Given instruction >> Collect all the lines that mention the word "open".

········

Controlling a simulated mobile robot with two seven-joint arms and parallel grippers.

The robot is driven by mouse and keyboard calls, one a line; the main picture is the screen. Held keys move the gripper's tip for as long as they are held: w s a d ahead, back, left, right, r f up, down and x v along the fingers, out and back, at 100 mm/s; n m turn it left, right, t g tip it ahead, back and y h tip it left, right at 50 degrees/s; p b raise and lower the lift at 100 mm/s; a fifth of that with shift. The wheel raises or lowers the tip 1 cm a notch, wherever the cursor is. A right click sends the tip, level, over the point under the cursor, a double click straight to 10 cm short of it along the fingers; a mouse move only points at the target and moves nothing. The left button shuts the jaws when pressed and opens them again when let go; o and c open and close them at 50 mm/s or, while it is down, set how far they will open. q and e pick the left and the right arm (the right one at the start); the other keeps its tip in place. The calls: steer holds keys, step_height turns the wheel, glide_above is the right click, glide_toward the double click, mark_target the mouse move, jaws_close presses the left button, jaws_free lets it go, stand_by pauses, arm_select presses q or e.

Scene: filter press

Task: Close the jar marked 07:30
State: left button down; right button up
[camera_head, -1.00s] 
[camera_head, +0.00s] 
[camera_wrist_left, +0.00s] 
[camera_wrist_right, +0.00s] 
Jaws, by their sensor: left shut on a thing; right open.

········

Solved problem >>
The robot is driven by mouse and keyboard calls, one a line; the main picture is the screen. Held keys move the gripper's tip for as long as they are held: w s a d ahead, back, left, right, r f up, down and x v along the fingers, out and back, at 100 mm/s; n m turn it left, right, t g tip it ahead, back and y h tip it left, right at 50 degrees/s; p b raise and lower the lift at 100 mm/s; a fifth of that with shift. The wheel raises or lowers the tip 1 cm a notch, wherever the cursor is. A right click sends the tip, level, over the point under the cursor, a double click straight to 10 cm short of it along the fingers; a mouse move only points at the target and moves nothing. The left button shuts the jaws when pressed and opens them again when let go; o and c open and close them at 50 mm/s or, while it is down, set how far they will open. q and e pick the left and the right arm (the right one at the start); the other keeps its tip in place. The calls: steer holds keys, step_height turns the wheel, glide_above is the right click, glide_toward the double click, mark_target the mouse move, jaws_close presses the left button, jaws_free lets it go, stand_by pauses, arm_select presses q or e.
Jaws, by their sensor: left shut on a thing; right open.

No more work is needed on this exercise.